Küçük bir örnekle, çocuğumun öğretmeni benim çocuğumu haksız yere cezalandırdığı zaman ortalığı birbirine katıp; başkasının çocuğuna aynını yaptığı zaman “Bana dokunmayan yılan bin yaşasın” dersem, o yılan gelip bir gün beni de sokar.
Yukarıda adı geçen ve neredeyse tüm dünyayla beraber Türkye’yi de birbirine katan Charlie Hebdo isimli Fransız dergisi, sadece İslamiyet ve Hz. Muhammed’e hakaret ve iftiralar içeren karikatürler çizmemektedir. Derginin sayfaları, Hristiyanlık ve Musevilik dinleri de dahil olmak üzere dünyadaki tüm kutsallara kendilerince komik olan hakaretler içeren çizimlerle doludur.
Benim özgürlüğüm, senin özgürlüğünün başladığı yerde bitiyorsa; benim köpek sevme ve bakma özgürlüğüm, köpeğim komşunun bahçesini kazıp, onun çimenlerine hacetini görmeye başladığı anda bitiyor demektir. Kimse, sevsin ya da sevmesin, bir başkasının sevdiği şeylerin pis sonuçlarına, kendi evinde, kendi ortamında, hele ki hakarete uğrama derecesinde katlanmak zorunda değildir. Buraya kadar hemfikir miyiz?
Bir insan, her türlü dini inanca karşı çıkabilir, sorgulayabilir, inanmayabilir, bu böyle değildir diye iddialar ortaya atabilir, okuyup, araştırıp, söylenilenlerin ya da anlatılanların aksini ya da değişiğini ispat etmeye çalışabilir. Buraya kadar kendi bahçesinde oynamaktadır. Ama inananların neden inandığını izansızca sorgular ve onların inandığı şeylerin kötü, saçma yahut yalan olduğunu, üstelik kendince kötü ve sürekli belden aşağı vuran bir dil geliştirerek söylemeye, özellikle de gözümüze sokmaya çalışırsa, kendi bahçesinden dışarı çıkmış, başkasının bahçesini pisletmeye başlamış demektir.
Eğer din ve inançların eleştirilecek yanı varsa, bence, tüm dinlere ait ruhani liderlerin, neden bir kere olsun o altından yapılmış tahtlarından, yerleri süpüren atlas cübbelerinden, sıcacık saraylarından çıkıp bir araya gelmediklerini ve özgürlüğü, kardeşliği, eşitliği, komşusu açken tok yatmamayı, yaratılanı yaratandan ötürü sevmeyi, öldürmemeyi, çalmamayı, yalan söylememeyi, hak yememeyi emreden dinleri adına, neden zengin-fakir, siyah-beyaz tüm insanların iyiliği için ortaklaşa çalışmadıklarını sorgulamak gerekir.
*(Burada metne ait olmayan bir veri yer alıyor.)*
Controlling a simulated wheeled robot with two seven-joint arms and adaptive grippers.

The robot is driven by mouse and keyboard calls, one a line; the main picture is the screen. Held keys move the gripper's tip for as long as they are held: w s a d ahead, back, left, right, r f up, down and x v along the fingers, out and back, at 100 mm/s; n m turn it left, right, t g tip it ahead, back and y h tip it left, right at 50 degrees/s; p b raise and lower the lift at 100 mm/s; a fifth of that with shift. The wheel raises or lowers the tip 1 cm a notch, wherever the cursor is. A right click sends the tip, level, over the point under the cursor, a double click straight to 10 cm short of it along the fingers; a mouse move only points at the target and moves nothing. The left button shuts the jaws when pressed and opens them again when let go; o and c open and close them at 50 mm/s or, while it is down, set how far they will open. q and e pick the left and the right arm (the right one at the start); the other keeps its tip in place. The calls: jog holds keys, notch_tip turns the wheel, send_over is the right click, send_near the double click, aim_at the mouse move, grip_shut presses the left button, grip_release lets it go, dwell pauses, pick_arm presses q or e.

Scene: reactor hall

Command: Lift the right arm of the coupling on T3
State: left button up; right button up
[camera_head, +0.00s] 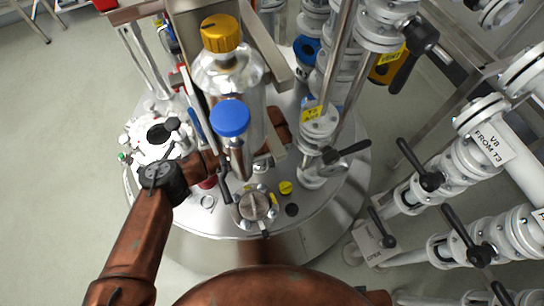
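On the round steel lid of the vessel (325,200), a short metal cylinder with a blue cap (229,118) stands in front of a larger clear and silver vessel with a yellow cap (221,33). A dark lever (224,186) hangs at the cylinder's left; I cannot tell whether it belongs to the coupling. I cannot pick out the coupling's right arm or a T3 label on this lid with certainty. My left arm comes in from the lower left and passes behind the cylinder, which hides its end. I see no fingertips of either gripper.
A round sight port (254,205) and a small yellow cap (286,187) lie on the lid's front. A black valve handle (345,150) stands to the right. Open floor lies at left.

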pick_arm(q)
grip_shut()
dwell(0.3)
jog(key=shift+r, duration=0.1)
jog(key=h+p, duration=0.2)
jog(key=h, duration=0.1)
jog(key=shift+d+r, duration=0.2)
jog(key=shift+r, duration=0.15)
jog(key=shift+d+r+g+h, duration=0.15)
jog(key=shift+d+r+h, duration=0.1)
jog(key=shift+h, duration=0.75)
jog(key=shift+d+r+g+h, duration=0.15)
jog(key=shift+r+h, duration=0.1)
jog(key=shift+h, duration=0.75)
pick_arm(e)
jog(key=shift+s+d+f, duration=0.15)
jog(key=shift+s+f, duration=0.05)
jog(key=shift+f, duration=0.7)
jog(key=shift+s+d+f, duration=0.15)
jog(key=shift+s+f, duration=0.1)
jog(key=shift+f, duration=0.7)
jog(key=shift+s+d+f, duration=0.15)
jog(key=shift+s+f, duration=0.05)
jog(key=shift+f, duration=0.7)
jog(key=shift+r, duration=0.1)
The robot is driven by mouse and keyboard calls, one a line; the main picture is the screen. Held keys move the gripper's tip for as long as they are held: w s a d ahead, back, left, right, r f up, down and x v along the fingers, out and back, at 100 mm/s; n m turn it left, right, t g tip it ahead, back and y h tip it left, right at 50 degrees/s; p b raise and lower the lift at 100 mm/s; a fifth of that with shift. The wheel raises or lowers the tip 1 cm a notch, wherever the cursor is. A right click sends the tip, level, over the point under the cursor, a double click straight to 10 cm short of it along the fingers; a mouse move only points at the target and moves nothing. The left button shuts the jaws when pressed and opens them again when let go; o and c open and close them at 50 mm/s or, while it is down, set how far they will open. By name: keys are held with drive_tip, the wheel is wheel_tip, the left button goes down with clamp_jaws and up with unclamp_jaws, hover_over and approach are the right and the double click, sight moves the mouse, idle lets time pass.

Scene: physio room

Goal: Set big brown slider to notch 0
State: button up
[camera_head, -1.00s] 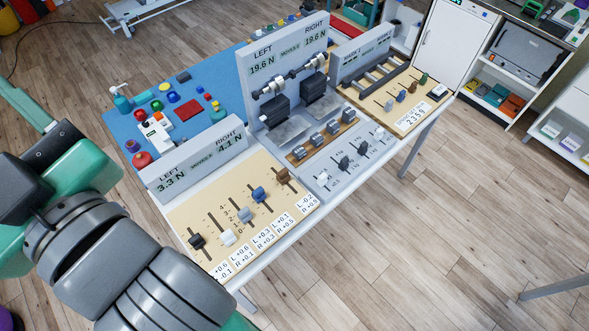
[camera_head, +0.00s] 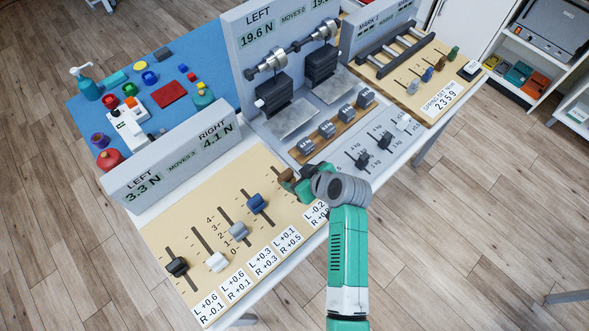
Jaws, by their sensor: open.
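The wooden slider board (camera_head: 160,232) on the table has a row of knobs in slots. The big brown slider (camera_head: 286,175) is the rightmost knob. My gripper (camera_head: 293,183) is at the brown knob, just on its front right side. My wrist hides much of that slot, so its exact notch cannot be read. The jaws are open, but the fingertips are small and partly hidden; I cannot tell whether they touch the knob. The scale numbers (camera_head: 214,229) run from 4 at the back down towards the front.
On the same board are a blue slider (camera_head: 257,203), a grey-blue slider (camera_head: 238,231), a white slider (camera_head: 217,262) and a black slider (camera_head: 177,266). The display panel (camera_head: 170,155) reads LEFT 3.3 N, RIGHT 4.1 N. A grey weight station (camera_head: 290,118) stands to the right, close to my wrist.

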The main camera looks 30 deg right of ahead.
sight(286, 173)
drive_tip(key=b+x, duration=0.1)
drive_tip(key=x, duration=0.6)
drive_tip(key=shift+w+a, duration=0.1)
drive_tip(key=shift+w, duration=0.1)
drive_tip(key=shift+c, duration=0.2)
Eğer din ve inançların eleştirilecek yanı varsa, bence, sadece İslam dinine hakaret ettiği için bir terör örgütünün saldırısına uğrayan 12 hukuken masum insanı katledenlerin yanında yer alan densizleri sorgulamak gerekir. “Ben bu dine inanıyor olabilirim, ama senin inancın da benimkinden aşağı değil” demeleri gerekirken, inanç ya da herhangi bir mevhumu eleştirirken hakaret etmeden yapılması gerektiğini söylemekten uzak; sadece kendi inanış biçimine hakaret edildiği için, ama kendi inanış biçimine de -farkında olmadan- karşı gelerek, Allah’ın verdiği canı almaya kendinde hak görenleri sorgulamak gerekir.
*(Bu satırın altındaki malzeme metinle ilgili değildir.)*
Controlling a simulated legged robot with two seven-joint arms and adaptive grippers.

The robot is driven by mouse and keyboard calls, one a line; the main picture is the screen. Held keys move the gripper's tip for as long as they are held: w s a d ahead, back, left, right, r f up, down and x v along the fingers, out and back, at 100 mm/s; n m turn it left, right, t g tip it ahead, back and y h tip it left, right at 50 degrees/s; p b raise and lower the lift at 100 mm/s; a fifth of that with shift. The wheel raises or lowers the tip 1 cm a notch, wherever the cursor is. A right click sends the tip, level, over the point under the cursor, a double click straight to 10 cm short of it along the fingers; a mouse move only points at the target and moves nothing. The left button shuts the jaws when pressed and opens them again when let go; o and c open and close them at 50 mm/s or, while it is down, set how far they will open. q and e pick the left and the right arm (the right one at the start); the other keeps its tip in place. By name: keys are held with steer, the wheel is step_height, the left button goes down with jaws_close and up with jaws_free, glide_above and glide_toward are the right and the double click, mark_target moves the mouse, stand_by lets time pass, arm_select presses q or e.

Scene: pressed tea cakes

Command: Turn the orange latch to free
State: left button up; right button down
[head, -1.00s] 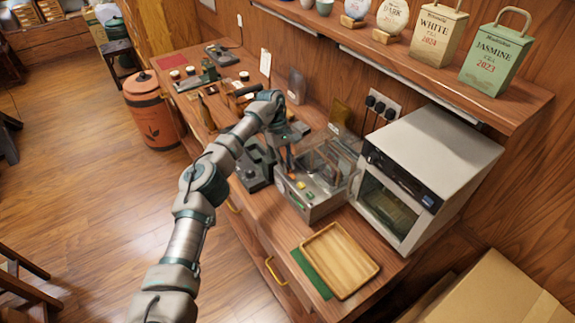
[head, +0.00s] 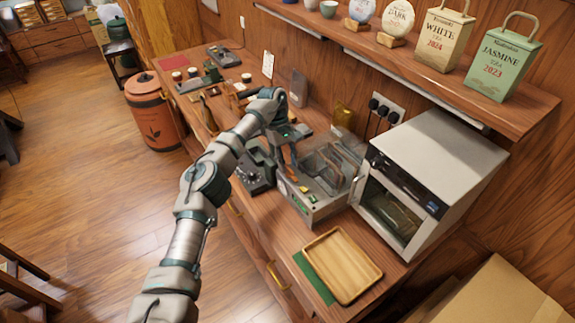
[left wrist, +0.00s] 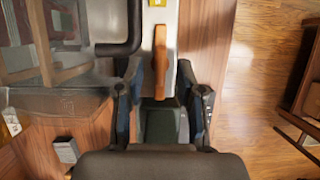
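The orange latch (left wrist: 160,62) is a narrow bar on the pale top face of the clear-lidded machine (head: 312,207). In the left wrist view it stands lengthwise between my left gripper's fingers (left wrist: 159,75), with a visible gap on each side. The fingers are open and straddle the bar's near end. In the head view my left gripper (head: 287,136) is over the machine's left side, and the orange latch (head: 290,158) shows just below it, partly hidden. My right gripper is not in view.
A dark curved handle (left wrist: 122,48) and clear lid lie left of the latch in the wrist view. A white oven (head: 438,155) stands right of the machine. A wooden tray (head: 342,266) lies in front. Tea tools crowd the counter beyond. A shelf (head: 420,62) with tins overhangs the back.

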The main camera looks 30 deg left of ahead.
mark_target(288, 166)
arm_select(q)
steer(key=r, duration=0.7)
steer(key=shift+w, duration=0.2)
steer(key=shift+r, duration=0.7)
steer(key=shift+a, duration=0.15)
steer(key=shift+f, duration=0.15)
Eğer din ve inançların eleştirilecek yanı varsa, bence, neden Katolik mezhebinde bu yüzyılda bile boşanmanın imkansız kadar zor olduğunu, neden tüm insanların eşit yaratıldığına inanılıyorken, Hz. İsa’yı zenci olarak tasvir eden bir şarkıcının dinden kovulduğunu, neden kadınların recm denen bir ceza ile taşlanarak öldürülmeye reva görüldüklerini, neden aşırı uç bir suç örgütünün Nijerya’da bir seferde 2000 insanı öldürmeye cesaret edebildiğini sorgulamak gerekir.
Eğer din ve inançların eleştirilecek yanı varsa, bence, İsrailoğullarının kendilerine vaat edilen topraklar diye ilan ettikleri bir yere gidip, tepeden inme yerleşip, ondan sonra da oradaki başka inanıştaki bir halkı ateş altında bırakarak neden masum canı almaya devam ettiklerini sorgulamak gerekir.
Eğer din ve inançların eleştirilecek yanı varsa, bence, ülkenin en büyük din otoritesi, insanın sadece kendi vücuduna zarar verebileceği bir durum olan dövme yaptırma konusunda fetva vermeyi ihmal etmezken, bir sözde din görevlisinin, “6 yaşındaki kız çocuğu ile 25 yaşındaki bir erkeğin nikahı kıyılabilir” diye çocuk tacizcisi olarak cezalandırılması gereken konuşmalarını neden yalanlamaz ya da o kişiyi din hakkında konuşmaktan men etmez diye sorgulamak gerekir.
Eğer din ve inançların eleştirilecek yanı varsa, bence, neden dünyanın orta ve doğusunda ölen/öldürülen binlerce masum kadın/çocuğun, dünyanın batısında ölen/öldürülen bir masum kadın/çocuk kadar kıymeti yok diye sorgulamak gerekir. Eşitlik ve haktan yana söylenecekleri söylerken mangalda kül bırakmayanlar devlet adamlarının, neden herkesin sınavla alındığı iddia edilen devlet kadroları için akrabalarını kayırırken bile Kur’an’dan ayetlerle kılıf hazırlamaya çalıştıklarını sorgulamak gerekir.
Bunları sorgulamazken, kendine yapılmasını istemediğin bir şeyin başkasına da yapılmasını istemezken; “Amanın Fransız dergisinde benim dinime, imanıma hakaret ediyor şerefsizler!” diyerek yaygara koparmanın hiç bir anlamı yoktur. Eğer bu tetikçiler Avrupa’da ve dünyada Müslümanların tahammülsüz olduğunu iddia etmek ya da ispatlamak için tutuldular ise, bu görevlerini başarıyla ifa etmişlerdir. Fransa’dan oluşan tsunaminin, Türkiye’ye yayılan dalga boyları, bazı haddini bilmezlerin, Charlie’yi savunanları dinsiz, kendilerini ise süper dindar ilan edecek bir körlük içinde olmalarına kadar varan bir sosyal medya savaşı haline gelmiştir.
Batının istediği dünyanın orta ve doğusunu böyle basit ayak oyunları ile birbirine düşürmek ise, bunda başarılı olmak yolunda ilerlemektedirler.
Körlük içinde “şu” veya “bu” olmadan, önce insan, sonra kendimiz olmamız yetecektir.
Ya da onurlu ve başı dik yaşayabilmek için, bir sokak köpeği olarak doğmuş olmayı dilemekten başka çaremiz kalmayacaktır.